"""
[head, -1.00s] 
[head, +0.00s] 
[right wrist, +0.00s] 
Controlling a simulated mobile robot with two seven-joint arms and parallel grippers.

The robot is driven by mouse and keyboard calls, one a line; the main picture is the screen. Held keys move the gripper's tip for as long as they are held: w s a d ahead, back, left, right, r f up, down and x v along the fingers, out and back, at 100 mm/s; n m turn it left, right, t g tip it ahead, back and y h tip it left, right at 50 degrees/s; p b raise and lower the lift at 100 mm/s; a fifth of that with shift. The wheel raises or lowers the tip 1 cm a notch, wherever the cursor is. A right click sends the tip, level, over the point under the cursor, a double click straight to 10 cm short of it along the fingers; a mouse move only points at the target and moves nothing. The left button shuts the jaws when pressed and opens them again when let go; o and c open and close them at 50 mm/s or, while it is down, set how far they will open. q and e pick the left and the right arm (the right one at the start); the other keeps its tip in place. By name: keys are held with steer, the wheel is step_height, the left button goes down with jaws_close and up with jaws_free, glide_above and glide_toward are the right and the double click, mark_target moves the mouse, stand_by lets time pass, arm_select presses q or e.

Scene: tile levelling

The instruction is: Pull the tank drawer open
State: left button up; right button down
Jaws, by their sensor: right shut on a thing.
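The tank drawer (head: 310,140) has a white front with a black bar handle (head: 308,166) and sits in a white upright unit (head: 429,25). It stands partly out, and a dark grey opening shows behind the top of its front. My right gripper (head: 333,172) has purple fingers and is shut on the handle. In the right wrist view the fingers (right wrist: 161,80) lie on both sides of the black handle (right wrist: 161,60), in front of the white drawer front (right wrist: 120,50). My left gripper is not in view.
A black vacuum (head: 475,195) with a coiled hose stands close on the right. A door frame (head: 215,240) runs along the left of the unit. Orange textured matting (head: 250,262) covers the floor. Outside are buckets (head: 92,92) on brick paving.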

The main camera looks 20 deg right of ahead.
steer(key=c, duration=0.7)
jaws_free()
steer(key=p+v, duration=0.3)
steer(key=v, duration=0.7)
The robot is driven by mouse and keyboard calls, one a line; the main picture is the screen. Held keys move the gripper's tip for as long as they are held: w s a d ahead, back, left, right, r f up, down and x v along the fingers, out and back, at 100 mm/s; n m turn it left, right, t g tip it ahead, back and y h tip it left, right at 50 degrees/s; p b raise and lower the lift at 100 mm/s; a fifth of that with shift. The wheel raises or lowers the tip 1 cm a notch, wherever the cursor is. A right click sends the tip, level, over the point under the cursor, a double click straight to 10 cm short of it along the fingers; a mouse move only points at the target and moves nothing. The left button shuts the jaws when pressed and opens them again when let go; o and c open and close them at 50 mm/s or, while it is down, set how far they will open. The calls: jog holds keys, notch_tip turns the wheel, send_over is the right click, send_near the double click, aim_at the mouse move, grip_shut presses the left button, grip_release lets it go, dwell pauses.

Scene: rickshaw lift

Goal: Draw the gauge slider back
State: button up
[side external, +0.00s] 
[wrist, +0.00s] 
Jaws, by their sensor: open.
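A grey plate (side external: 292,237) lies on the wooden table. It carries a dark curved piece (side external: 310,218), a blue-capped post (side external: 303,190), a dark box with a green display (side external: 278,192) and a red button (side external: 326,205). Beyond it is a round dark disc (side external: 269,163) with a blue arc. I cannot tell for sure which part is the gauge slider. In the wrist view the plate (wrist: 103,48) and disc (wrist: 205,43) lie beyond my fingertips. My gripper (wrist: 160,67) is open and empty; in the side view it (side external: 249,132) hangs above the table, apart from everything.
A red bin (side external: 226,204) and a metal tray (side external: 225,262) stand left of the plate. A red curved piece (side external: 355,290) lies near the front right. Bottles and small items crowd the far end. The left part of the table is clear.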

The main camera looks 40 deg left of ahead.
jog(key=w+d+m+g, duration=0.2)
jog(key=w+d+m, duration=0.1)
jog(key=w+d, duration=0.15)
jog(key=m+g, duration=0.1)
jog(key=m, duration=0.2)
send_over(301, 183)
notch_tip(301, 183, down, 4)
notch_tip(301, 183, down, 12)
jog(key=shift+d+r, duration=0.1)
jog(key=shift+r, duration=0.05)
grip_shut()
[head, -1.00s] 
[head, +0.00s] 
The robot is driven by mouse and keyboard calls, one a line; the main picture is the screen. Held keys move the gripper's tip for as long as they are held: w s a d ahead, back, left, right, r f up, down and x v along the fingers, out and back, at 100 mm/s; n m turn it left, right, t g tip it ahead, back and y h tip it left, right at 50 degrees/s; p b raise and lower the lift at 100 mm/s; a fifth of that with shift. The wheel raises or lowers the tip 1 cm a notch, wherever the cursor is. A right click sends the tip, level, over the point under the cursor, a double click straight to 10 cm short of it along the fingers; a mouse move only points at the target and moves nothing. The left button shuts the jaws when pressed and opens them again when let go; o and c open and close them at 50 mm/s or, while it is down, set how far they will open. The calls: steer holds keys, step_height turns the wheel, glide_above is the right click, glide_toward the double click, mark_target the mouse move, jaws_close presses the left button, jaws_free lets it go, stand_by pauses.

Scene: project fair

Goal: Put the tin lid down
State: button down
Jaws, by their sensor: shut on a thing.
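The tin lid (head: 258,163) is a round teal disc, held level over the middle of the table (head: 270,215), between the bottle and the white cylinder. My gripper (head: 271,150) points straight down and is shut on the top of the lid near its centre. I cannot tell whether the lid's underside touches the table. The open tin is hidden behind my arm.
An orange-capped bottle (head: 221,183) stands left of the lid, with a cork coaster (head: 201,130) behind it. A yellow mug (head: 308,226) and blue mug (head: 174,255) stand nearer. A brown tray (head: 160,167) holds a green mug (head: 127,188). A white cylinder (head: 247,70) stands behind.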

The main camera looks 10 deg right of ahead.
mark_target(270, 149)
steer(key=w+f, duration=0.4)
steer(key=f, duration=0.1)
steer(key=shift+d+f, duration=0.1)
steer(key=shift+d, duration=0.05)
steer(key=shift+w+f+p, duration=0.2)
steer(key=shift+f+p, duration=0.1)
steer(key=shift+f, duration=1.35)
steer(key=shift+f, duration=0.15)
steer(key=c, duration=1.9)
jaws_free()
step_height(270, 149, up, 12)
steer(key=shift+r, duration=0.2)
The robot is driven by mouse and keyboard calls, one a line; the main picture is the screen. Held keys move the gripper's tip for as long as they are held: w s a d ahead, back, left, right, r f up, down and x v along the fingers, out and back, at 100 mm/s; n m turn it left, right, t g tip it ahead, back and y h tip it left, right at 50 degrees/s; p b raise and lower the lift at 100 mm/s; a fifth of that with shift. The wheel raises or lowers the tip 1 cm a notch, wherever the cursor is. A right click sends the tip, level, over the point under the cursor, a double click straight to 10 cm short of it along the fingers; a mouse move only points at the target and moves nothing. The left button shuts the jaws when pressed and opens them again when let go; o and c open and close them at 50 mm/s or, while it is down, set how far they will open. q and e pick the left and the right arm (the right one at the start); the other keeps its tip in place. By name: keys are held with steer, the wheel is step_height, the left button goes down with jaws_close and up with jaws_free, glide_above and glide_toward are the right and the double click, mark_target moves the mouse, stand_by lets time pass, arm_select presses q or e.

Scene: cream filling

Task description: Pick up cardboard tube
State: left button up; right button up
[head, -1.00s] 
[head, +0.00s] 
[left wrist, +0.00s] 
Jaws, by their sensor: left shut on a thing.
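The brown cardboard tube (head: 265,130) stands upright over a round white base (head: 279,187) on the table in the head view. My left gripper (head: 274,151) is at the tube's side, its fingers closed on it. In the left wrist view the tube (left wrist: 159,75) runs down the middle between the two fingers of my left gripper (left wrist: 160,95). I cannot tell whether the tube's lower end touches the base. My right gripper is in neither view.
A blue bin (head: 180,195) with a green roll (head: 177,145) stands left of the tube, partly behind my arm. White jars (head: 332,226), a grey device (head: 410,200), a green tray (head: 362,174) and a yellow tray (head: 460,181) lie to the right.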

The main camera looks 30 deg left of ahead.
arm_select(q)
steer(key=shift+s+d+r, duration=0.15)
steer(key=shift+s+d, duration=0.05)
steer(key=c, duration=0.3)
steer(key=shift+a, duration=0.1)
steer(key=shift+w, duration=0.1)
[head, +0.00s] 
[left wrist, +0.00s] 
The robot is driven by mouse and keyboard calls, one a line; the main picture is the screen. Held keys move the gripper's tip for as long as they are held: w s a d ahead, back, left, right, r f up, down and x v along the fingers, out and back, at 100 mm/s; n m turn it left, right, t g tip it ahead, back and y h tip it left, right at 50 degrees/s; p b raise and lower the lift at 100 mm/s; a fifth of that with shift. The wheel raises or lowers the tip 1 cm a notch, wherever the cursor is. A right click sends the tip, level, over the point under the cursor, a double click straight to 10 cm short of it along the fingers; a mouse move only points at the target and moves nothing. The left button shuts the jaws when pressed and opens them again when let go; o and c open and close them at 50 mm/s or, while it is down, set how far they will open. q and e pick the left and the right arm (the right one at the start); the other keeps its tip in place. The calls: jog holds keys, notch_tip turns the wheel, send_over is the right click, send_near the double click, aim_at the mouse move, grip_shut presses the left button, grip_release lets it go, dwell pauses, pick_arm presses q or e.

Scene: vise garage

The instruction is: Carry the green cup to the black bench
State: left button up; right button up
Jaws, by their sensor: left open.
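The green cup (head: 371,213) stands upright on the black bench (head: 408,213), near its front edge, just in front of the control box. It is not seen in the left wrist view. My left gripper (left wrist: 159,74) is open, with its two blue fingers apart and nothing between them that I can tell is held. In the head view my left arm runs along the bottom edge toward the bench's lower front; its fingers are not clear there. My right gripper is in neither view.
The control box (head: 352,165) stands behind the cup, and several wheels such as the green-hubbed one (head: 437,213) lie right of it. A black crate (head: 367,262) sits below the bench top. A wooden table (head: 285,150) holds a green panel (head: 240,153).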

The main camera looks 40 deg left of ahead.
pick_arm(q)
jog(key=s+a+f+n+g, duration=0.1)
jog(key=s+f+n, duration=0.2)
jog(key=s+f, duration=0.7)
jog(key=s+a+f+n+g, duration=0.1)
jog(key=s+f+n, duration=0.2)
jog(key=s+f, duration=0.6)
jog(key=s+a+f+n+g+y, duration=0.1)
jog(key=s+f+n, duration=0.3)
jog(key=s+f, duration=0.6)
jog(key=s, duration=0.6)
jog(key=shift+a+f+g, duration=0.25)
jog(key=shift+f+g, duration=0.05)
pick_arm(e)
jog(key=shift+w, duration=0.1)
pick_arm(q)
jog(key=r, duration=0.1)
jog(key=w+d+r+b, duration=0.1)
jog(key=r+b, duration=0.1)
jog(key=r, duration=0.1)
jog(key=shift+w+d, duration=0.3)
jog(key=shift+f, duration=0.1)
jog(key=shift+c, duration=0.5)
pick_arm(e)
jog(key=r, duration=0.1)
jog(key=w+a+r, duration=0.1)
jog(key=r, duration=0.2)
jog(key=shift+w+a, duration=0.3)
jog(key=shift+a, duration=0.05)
"""
INSTRUCTIONS TO FOLLOW: List each line in the listing that contains the string "Scene".

EXERCISE OUTPUT:
Scene: tile levelling
Scene: rickshaw lift
Scene: project fair
Scene: cream filling
Scene: vise garage

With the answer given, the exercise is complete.